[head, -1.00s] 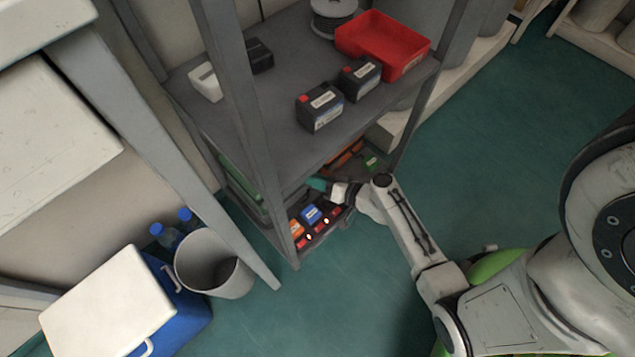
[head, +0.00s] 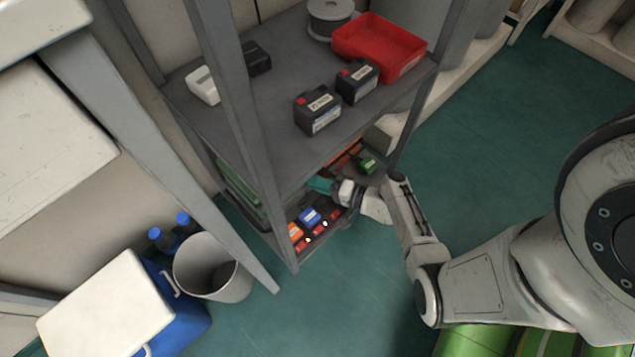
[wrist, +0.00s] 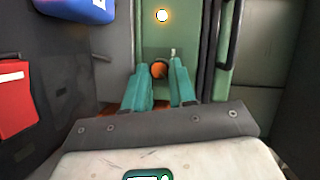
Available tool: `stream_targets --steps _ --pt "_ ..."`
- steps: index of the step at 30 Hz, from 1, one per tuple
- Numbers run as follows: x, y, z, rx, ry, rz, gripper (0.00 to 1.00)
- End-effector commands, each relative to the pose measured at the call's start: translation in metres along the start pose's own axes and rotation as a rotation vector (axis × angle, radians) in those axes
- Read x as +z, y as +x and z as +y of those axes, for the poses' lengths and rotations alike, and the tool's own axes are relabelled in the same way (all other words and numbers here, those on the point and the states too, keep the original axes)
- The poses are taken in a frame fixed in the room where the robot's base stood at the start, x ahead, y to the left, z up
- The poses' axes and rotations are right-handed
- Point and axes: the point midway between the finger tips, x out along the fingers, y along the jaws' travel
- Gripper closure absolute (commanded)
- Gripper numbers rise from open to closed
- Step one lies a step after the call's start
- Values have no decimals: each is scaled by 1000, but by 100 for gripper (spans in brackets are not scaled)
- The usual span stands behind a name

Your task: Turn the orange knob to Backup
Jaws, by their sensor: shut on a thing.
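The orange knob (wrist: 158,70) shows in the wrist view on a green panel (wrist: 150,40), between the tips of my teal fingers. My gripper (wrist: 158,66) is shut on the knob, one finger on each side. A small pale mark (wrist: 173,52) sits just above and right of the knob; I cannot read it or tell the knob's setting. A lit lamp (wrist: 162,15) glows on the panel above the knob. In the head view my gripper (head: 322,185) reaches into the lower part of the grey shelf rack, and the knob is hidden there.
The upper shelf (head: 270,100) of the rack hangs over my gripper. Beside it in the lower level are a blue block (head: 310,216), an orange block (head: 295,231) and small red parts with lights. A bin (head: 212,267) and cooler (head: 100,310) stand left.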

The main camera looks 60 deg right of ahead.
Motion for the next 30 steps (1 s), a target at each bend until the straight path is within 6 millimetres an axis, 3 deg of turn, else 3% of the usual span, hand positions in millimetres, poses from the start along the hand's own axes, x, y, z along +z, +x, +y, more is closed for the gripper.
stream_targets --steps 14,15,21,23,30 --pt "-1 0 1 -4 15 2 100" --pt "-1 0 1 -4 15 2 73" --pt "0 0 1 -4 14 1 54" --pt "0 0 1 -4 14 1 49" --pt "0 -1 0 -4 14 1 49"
===
**Aim of the exercise**
Restate each line from the start of the listing through the line bearing "- Values have" word for word. Drop the pictures.

**Exercise solution**
[head, -1.00s] 
[head, +0.00s] 
[wrist, +0.00s] 
Available tool: `stream_targets --steps _ --pt "_ ..."`
- steps: index of the step at 30 Hz, from 1, one per tuple
- Numbers run as follows: x, y, z, rx, ry, rz, gripper (0.00 to 1.00)
- End-effector commands, each relative to the pose measured at the call's start: translation in metres along the start pose's own axes and rotation as a rotation vector (axis × angle, radians) in those axes
- Read x as +z, y as +x and z as +y of those axes, for the poses' lengths and rotations alike, and the tool's own axes are relabelled in the same way (all other words and numbers here, those on the point and the states too, keep the original axes)
- The poses are taken in a frame fixed in the room where the robot's base stood at the start, x ahead, y to the left, z up
- The poses' axes and rotations are right-handed
- Point and axes: the point midway between the finger tips, x out along the fingers, y along the jaws' travel
- Gripper closure absolute (commanded)
- Gripper numbers rise from open to closed
- Step one lies a step after the call's start
- Values have no decimals: each is scaled by 1000, but by 100 for gripper (spans in brackets are not scaled)

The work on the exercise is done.